He was in 100 most influential business people by Kapital Norway 2017 and 2019 & “Norway’s most active angel investor”(DN 2019). Trond holds a Siv.ing. Degree from the Norwegian Institute of Technology, as well as an MBA from Harvard Business School where he was a Fulbright Scholar.

 

Dr David Skilling
Policy Fellow

David Skilling is the founding Director of Landfall Strategy Group, an economic advisory firm that provides insights on global economic, political, and policy developments to governments, firms and financial institutions. He serves government clients in Australasia, Asia, the Middle East, and Europe, with a specific focus on small advanced economies. He has served as Senior Advisor to the Permanent Secretary of the Ministry of Foreign Affairs and Trade in New Zealand, providing insight on emerging global economic and political developments. Previously he was an Associate Principal with McKinsey & Company in Singapore, and a Senior Fellow with the McKinsey Global Institute, McKinsey’s in-house economic think-tank. He was the founding Chief Executive of the New Zealand Institute, a privately-funded, non-partisan think-tank, which made significant contributions to policy debates on issues from savings to broadband and broader economic strategy. Before this, David was a Principal Advisor at the New Zealand Treasury, advising on various strategic economic policy issues. He helped to lead the Government’s work on Economic Transformation, writing a series of influential papers on New Zealand’s economic performance, prospects, and policy options. He also advised on other policy issues such as government balance sheet management, fiscal policy, and various public sector management reforms. David speaks regularly on small country issues at international conferences and institutions. He writes on global economic and political issues, in the Straits Times, the Wall Street Journal, Project Syndicate, The Times, Foreign Affairs, Neue Zürcher Zeitung, and the Nikkei Asian Review. David has a Ph.D. in Public Policy, and a Master in Public Policy degree, from Harvard University. David was named as a Young Global Leader by the World Economic Forum in 2008, and was the University of Auckland’s inaugural Young Alumnus of the Year in 2006.

 

Professor Lex Hoogduin
Policy Fellow

Professor Lex Hoogduin is chairman of the board of LCH.Clearnet Group. He had been a member of the LCH.Clearnet Group board starting in September 2012 and previously chaired its Limited, SA and LLC Risk Committees. He is also a part-time professor of Monetary Economics and Financial Institutions at the University of Amsterdam. He was previously executive director at De Nederlandsche Bank (DNB), where his responsibilities included economic policy and research, financial stability, financial markets, clearing and settlement systems. Between 2005 and 2008 he was the chief economist of Robeco and Managing Director of the IRIS research institute. Prior to this he spent time at DNB, where he worked as division director of scientific research from 2001 until 2005. From 1997-2001 he worked in Frankfurt as advisor to Wim Duisenberg, the first president of the ECB. He was also connected to the University of Groningen during that period. He holds a Master’s degree in Economics from State University of Groningen, and received his PhD degree in Economics.

 

George Magnus
Policy Fellow

George Magnus is an independent economist and commentator, an associate at the China Centre, Oxford University and an adviser to some asset management companies. From 2012-2016, Mr. Magnus was an externally contracted senior economic adviser to UBS Investment Bank, where he had previously been employed in this capacity between 2006-2012, and prior to this, as Chief Economist from 1995-2006. During this time, he served for a few years as the Chair of the Investment Committee of the Trustee Board of UBS (UK) pension and life assurance fund.

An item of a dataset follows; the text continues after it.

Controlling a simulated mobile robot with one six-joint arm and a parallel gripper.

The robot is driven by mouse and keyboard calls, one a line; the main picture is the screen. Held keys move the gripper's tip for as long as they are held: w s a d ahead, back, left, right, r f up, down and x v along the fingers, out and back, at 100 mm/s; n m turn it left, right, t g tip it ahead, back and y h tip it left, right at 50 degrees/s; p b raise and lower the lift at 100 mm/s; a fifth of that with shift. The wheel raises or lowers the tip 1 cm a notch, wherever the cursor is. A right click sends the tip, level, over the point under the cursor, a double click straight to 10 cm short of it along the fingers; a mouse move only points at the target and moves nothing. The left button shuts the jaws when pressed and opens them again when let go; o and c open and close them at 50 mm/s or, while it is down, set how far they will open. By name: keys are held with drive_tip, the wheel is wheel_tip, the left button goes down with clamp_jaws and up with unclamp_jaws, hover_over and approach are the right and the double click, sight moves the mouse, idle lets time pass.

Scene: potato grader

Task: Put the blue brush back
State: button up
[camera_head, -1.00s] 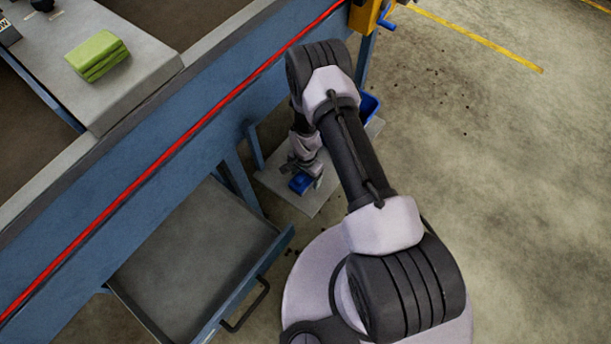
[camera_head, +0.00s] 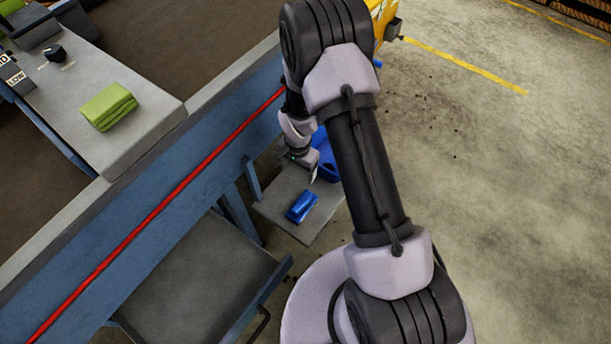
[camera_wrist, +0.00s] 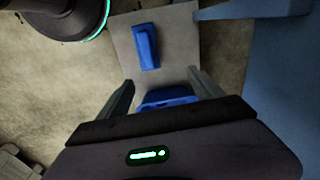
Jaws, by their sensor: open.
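The blue brush (camera_head: 302,206) lies on a small grey shelf plate (camera_head: 272,208) low beside the blue machine frame. In the wrist view the blue brush (camera_wrist: 147,46) lies on the same plate (camera_wrist: 178,45), beyond my fingertips. My gripper (camera_wrist: 160,84) is open and empty, with both fingers apart. In the head view my gripper (camera_head: 310,172) hangs just above and behind the brush, clear of it. A blue bin (camera_head: 326,160) stands at the back of the plate, partly hidden by my arm; a blue piece (camera_wrist: 168,96) shows between my fingers in the wrist view.
An open grey drawer (camera_head: 195,285) juts out at lower left, near the plate. A green folded cloth (camera_head: 109,106) lies on the grey machine top (camera_head: 150,130). A red line (camera_head: 150,210) runs along the blue frame. Open concrete floor lies to the right.

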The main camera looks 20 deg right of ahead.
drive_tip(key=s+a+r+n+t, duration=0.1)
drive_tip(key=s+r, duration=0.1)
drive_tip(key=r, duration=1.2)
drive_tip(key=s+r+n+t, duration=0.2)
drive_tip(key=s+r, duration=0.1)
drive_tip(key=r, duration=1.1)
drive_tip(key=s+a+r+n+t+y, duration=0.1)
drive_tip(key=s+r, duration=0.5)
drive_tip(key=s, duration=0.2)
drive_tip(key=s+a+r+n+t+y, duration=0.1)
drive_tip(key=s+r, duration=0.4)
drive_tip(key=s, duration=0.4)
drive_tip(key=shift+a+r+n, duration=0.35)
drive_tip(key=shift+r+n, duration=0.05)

Before joining UBS, Mr Magnus had been the Chief Economist at S.G. Warburg (1987-1995), Chief International Economist at Chase Securities (1985-1987) and Head of Economics for Europe, the Middle East and Africa at Bank of America (1977-1985). Mr Magnus received an MSc. Econ from the School of Oriental and African Studies, did postgraduate research at the University of Illinois and taught economics at the University of Westminster and at Illinois.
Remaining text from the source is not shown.